Lichfield chef Jack Dubberley, of Dubberley Delicious, takes a look at some of the best seasonal produce available right now – and how to make the most of nature’s larder.
Since opening his unique fine dining chef’s table in Lichfield back in May 2021, Jack Dubberley has cemented his place as one of the city’s top foodie finds. Offering bespoke fine dining menus from his tiny space in a cabin at The Plant Plot garden centre, Jack’s not-a-restaurant – Dubberley Delicious – has earned rave reviews for its innovative approach to fine dining.
Jack has begun 2023 with the exciting announcement that he is moving his eponymous chef’s table experience into Lichfield city centre – with the new restaurant due to open in spring. The larger space, in the heart of Lichfield on Tamworth Street, will remain a private fine dining experience, but will allow Jack to cater for larger parties than his current maximum of ten.
Key to Jack’s success has been his passion for produce, using only the finest in-season ingredients – including many he has foraged himself. Preserving foraged ingredients for year-round use is particularly important to Jack-with techniques including pickling, fermenting and turning produce into oils all ways in which Jack gets the most from his bounty.
Jack says: “One of my favourite chefs Tommy Banks talks about ‘the hunger gap’, which is the difficult time early in the year when very little fresh produce can be harvested in the UK.
“To get through this, as we go through the year and ingredients come into season we can make the most of them by preserving things for later use. It’s particularly useful when you get to this time of year and there’s not so much fresh, seasonal produce around.
The first big target in Jack’s foraging calendar is wild garlic, which usually comes into season in February -weather permitting. There are plenty of good garlic foraging spots around Lichfield, where the plant grows in abundance. One of Jack’s signature dishes is his wild garlic popcorn, which he serves year-round-meaning he needs to stock up and preserve as much wild garlic as he can when the time comes.
“I have to make around 40 to 50 litres of wild garlic oil to last me the year,” says Jack. “I use it for popcorn mostly, but you can use it to dress a dish, to make a mayonnaise to go with langoustines, there are so many uses for it.
“You can also ferment the leaves, which gives a really intense flavour. With wild garlic you also have the buds before the plant starts flowering, the flowers themselves which you can use as a fresh garnish, and then a few weeks after the flowers have died the garlic capers come out.
“You have to be there at exactly the right time to get the capers though; and if it’s windy then you can find they’re all gone. The capers are great though; you have to salt them down for a couple of weeks because they’re really hard, just like normal capers, and then pickle them. They just explode with flavour, you can use them in a beautiful sauce for fish, or to add to a salad – they’re great if you really like garlic!”

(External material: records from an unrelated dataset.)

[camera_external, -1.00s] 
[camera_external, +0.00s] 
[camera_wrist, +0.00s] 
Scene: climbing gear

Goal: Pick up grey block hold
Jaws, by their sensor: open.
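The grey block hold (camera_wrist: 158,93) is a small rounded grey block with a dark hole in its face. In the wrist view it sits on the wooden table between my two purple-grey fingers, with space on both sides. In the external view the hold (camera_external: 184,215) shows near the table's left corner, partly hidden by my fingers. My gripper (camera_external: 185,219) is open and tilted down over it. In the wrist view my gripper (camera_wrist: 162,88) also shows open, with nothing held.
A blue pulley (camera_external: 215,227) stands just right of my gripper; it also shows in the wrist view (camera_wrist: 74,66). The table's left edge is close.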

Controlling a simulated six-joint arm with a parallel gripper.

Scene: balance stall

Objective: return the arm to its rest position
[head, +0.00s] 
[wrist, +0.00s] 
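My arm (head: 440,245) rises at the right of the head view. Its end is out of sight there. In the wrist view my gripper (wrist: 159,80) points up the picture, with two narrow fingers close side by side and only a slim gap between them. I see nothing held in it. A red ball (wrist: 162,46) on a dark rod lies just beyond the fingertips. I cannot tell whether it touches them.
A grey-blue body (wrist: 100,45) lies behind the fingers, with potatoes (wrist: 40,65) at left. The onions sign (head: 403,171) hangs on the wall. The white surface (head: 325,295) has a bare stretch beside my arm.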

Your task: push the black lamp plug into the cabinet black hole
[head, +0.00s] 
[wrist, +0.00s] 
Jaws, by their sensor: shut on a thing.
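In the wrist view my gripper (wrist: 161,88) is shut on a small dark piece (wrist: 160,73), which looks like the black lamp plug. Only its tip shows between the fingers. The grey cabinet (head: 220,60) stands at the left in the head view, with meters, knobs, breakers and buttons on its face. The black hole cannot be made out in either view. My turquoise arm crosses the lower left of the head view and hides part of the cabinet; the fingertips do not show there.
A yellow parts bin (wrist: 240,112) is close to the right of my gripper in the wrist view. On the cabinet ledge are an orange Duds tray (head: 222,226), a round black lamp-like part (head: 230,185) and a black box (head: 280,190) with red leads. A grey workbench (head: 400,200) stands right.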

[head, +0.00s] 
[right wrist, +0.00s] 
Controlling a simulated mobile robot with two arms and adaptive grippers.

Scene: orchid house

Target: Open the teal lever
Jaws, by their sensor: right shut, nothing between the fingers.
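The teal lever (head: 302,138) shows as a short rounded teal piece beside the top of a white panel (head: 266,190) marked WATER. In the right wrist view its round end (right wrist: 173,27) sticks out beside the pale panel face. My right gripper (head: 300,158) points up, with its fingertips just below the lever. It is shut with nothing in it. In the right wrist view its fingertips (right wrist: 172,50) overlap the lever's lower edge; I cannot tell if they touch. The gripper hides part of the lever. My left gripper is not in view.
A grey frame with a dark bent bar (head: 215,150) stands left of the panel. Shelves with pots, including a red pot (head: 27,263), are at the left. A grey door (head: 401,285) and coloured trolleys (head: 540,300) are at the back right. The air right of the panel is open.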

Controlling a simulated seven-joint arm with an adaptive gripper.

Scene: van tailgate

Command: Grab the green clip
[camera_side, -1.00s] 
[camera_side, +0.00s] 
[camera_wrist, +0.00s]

When it comes to pickling, Jack mostly prefers to use a neutral rice vinegar to let the flavour of the produce shine through.
“For me, rice vinegar has the least amount of flavour to it; it’s not overpowering. If you use something like sherry vinegar it’s really tangy and can be too much.
“I use rice vinegar for most of my preserving. A lot of chefs will have their own pickle recipes with combinations of vinegar and aromats but, for me, I feel it often masks the flavour of the ingredients.”
In the land-locked Midlands, Jack says after the wild garlic season is finished you should be on the lookout for elderflower and cherry blossom – both of which are perfect for making cordials. However, he says, you need to be careful when foraging elderflower as it has a near-identical appearance to a member of the nightshade family.
“Elderflower grows everywhere but it has a similar appearance to a nightshade plant so you need to be careful; elderflower has an unmistakable scent though, so if you’re unsure just smell it!”
While seasonal vegetables are thin on the ground at this time of year, Jack says that a couple of less-common root veggies are good to try right now.
“Jerusalem artichokes are great to use now; they’re similar to a potato and are particularly great as a delicious puree -I featured a Jerusalem artichoke puree with some Jerusalem artichoke crisps on our New Year’s Eve menu. You can also just roast them whole, scoop out the flesh and cook it down with some shallots, onion, garlic, then dry out the skins and fill them back up like loaded skins. It’s really versatile.
Jack’s other top tip to try is kohlrabi, a member of the turnip family which works particularly well with white fish. The earthy flavour is brought out by using plenty of butter in the cooking process – one ofJack’s favourite ideas is to top and tail the kohlrabi and peel with a knife before roasting in a pan with plenty of butter then cooking slowly in a low oven until soft.